[Written problem] Only the lines from the one containing "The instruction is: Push" down to the one containing "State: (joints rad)", inclusive, are to be quoted exactly.

[Records supplied]
──────────
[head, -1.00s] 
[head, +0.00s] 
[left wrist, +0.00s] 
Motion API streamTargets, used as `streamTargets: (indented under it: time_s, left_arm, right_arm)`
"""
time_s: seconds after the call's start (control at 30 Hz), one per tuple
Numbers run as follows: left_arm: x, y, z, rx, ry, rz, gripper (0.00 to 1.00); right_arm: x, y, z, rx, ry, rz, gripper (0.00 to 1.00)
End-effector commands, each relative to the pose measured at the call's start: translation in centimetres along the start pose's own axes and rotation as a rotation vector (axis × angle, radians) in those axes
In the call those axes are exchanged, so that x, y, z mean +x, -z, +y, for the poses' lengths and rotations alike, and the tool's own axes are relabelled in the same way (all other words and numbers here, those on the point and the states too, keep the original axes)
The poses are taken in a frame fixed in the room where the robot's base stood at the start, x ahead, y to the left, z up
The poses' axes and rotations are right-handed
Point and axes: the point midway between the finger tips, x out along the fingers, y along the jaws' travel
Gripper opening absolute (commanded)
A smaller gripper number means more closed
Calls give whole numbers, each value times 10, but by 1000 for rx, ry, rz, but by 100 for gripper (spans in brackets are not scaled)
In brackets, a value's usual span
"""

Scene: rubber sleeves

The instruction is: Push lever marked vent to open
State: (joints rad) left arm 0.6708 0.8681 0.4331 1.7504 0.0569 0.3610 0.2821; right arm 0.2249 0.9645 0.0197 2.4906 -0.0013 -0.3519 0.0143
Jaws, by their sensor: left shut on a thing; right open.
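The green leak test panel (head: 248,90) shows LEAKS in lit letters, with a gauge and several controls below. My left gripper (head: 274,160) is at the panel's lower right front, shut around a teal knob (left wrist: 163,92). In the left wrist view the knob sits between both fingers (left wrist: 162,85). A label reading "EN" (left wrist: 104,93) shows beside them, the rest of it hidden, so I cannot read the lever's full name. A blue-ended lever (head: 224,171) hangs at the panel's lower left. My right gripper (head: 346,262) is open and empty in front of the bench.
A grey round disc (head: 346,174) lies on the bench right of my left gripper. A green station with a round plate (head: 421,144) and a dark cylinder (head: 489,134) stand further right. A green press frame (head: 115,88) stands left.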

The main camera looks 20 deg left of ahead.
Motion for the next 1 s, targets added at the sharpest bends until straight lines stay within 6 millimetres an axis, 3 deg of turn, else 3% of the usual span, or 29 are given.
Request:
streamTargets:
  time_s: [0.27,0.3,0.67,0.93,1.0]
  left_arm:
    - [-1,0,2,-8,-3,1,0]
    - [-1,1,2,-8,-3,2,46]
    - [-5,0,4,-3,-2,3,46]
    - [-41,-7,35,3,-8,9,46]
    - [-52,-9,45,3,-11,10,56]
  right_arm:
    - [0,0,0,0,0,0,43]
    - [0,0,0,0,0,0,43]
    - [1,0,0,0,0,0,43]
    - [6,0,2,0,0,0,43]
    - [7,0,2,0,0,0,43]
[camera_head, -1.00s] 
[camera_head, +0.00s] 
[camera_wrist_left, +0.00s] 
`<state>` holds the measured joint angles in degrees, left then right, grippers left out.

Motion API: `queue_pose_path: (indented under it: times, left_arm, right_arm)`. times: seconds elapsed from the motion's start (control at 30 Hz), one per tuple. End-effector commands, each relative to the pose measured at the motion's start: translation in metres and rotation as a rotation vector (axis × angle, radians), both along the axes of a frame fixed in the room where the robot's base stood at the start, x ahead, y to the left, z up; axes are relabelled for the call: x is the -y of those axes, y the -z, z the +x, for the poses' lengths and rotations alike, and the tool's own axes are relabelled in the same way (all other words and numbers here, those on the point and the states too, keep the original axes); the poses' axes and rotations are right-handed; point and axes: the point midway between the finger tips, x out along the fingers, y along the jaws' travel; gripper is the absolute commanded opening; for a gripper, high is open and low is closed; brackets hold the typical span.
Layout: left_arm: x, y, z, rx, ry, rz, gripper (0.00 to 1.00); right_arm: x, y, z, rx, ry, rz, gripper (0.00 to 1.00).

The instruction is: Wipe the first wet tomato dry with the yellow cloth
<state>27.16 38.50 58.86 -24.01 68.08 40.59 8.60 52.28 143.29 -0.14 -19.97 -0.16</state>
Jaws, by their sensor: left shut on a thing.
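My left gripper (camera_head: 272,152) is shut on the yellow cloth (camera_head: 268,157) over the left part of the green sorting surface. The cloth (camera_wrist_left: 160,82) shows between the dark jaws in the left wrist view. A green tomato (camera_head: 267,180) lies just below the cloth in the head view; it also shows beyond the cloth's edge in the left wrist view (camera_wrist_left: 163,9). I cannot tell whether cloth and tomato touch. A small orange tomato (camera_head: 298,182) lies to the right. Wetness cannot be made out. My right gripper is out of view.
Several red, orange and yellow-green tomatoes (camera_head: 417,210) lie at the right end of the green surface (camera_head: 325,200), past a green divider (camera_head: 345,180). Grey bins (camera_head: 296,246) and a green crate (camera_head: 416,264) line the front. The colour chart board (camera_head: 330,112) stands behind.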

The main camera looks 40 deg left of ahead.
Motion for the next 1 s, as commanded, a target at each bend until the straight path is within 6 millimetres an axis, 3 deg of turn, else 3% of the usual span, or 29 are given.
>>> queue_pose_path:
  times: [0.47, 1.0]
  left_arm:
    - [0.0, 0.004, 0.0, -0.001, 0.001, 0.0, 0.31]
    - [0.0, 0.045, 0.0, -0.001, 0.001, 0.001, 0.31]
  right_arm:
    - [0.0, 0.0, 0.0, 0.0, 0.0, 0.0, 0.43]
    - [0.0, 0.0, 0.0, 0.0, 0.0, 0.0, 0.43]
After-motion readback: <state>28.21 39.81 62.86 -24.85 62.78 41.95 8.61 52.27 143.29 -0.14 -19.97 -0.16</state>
──────────
[Answer to the problem]
The instruction is: Push lever marked vent to open
State: (joints rad) left arm 0.6708 0.8681 0.4331 1.7504 0.0569 0.3610 0.2821; right arm 0.2249 0.9645 0.0197 2.4906 -0.0013 -0.3519 0.0143

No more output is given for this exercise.